::: GIVEN DATA

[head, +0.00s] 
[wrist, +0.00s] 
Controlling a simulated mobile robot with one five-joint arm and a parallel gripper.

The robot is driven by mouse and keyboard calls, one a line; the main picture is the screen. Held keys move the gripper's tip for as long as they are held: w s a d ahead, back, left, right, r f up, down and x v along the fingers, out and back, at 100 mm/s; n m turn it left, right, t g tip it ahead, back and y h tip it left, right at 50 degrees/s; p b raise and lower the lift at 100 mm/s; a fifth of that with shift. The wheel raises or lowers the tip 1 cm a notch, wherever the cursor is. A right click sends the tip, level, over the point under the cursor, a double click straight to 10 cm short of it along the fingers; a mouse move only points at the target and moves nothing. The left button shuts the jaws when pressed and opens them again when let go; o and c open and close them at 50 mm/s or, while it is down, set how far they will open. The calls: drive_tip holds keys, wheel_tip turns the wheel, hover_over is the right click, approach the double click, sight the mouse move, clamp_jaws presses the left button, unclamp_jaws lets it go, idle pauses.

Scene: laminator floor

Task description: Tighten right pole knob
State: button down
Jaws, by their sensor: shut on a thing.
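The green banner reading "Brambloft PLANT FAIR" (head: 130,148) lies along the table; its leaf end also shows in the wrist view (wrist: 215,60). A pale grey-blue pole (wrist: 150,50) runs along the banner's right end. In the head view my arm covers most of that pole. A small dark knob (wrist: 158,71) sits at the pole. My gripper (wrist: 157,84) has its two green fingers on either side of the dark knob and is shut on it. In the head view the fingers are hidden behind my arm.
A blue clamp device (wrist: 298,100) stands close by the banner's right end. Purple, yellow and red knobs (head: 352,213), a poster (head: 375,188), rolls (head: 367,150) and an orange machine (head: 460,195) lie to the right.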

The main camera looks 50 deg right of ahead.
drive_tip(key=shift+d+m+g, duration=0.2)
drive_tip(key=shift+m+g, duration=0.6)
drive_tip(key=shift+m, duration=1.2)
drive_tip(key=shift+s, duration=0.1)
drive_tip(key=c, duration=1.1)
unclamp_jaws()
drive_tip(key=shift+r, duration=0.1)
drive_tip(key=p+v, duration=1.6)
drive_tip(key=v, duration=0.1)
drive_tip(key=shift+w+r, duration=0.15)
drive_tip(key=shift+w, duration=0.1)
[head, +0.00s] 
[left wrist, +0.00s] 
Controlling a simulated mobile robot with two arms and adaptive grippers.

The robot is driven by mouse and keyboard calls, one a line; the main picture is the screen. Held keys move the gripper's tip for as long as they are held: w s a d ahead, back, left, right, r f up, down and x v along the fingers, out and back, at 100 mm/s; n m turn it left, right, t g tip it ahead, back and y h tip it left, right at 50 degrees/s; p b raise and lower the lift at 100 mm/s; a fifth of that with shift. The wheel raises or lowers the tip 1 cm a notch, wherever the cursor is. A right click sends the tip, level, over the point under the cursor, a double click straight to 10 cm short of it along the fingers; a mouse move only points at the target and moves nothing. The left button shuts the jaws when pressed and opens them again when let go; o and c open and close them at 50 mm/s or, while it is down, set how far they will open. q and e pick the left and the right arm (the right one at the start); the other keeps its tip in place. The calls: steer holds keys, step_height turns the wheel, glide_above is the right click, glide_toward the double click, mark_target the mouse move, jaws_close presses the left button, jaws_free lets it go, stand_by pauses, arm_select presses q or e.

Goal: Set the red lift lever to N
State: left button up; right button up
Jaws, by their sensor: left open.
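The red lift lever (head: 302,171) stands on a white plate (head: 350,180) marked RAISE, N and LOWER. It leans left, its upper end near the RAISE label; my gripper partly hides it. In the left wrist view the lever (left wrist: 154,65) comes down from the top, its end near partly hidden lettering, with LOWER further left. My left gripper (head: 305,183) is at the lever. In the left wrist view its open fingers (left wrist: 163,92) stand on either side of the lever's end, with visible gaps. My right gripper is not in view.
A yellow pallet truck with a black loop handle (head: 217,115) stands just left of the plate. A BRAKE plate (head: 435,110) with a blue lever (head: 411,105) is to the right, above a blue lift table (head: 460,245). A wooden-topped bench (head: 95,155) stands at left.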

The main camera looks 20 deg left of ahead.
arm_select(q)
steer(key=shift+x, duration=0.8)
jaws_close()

::::::

Exactly as written, give the line containing "Jaws, by their sensor: left open." and all remaining lines of the records.

Jaws, by their sensor: left open.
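The red lift lever (head: 302,171) stands on a white plate (head: 350,180) marked RAISE, N and LOWER. It leans left, its upper end near the RAISE label; my gripper partly hides it. In the left wrist view the lever (left wrist: 154,65) comes down from the top, its end near partly hidden lettering, with LOWER further left. My left gripper (head: 305,183) is at the lever. In the left wrist view its open fingers (left wrist: 163,92) stand on either side of the lever's end, with visible gaps. My right gripper is not in view.
A yellow pallet truck with a black loop handle (head: 217,115) stands just left of the plate. A BRAKE plate (head: 435,110) with a blue lever (head: 411,105) is to the right, above a blue lift table (head: 460,245). A wooden-topped bench (head: 95,155) stands at left.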

The main camera looks 20 deg left of ahead.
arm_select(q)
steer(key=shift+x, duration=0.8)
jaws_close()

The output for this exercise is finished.